N,P-codoped carbon shells grafted on nickel nanoparticles as an efficient catalyst for hydrogen generation

Abstract

A dual heteroatom (N,P)-doped carbon nanostructure grafted on nickel nanoparticles synergistically enhances the catalytic effect for H₂O adsorption during the hydrogen evolution reaction (HER). We developed a one-step pyrolysis route to synthesize N,P-codoped carbon grafted on Ni nanoparticles as an efficient electrocatalyst for H₂ generation. The atomic size mismatch of N and P with C disrupts the sp² carbon lattice, introducing defects.
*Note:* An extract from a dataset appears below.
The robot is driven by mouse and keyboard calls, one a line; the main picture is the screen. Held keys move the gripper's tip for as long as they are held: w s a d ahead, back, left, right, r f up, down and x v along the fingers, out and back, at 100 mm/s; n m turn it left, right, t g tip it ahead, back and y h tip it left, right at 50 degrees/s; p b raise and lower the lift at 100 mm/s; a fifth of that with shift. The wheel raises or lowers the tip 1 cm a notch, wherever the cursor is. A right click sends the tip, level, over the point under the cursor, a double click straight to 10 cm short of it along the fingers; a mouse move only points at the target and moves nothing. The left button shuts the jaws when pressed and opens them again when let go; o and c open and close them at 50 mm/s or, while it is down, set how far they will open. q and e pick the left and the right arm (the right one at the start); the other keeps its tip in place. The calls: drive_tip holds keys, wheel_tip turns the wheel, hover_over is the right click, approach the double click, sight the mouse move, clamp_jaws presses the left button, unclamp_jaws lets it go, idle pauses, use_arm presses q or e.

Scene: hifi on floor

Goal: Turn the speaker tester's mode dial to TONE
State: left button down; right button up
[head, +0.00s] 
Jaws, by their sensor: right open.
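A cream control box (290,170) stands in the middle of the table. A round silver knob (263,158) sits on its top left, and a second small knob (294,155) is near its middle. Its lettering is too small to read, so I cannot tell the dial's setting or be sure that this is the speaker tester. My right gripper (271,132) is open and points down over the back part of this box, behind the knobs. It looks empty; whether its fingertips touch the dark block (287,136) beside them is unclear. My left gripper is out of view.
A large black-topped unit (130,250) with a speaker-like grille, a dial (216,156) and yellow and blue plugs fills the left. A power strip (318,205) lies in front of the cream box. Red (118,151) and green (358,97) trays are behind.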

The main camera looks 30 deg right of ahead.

Furthermore, defect coalescence generates pores and abundant active sites, enabling excellent HER performance with an overpotential of only 41 mV at 10 mA cm⁻² in 1 M KOH. We developed a custom setup to quantify the generated H₂ as a function of applied potential using chronoamperometric measurements. The H₂ generation rate increased with applied negative potential, reaching 3.60 mL mg⁻¹ min⁻¹ at −200 mV. The dynamics of ions for a highly efficient catalyst were further investigated using electrochemical impedance spectroscopy (EIS) at the same applied potential. The interconnected pores in the nanostructure facilitated the electroactive species to access internal active sites, consequently lowering the magnitude of impedance (|Z|_imp). As the applied negative potential increased, a sharp decrease in |Z|_imp indicated an improved HER kinetics, leading to faster reaction rates and enhanced performance.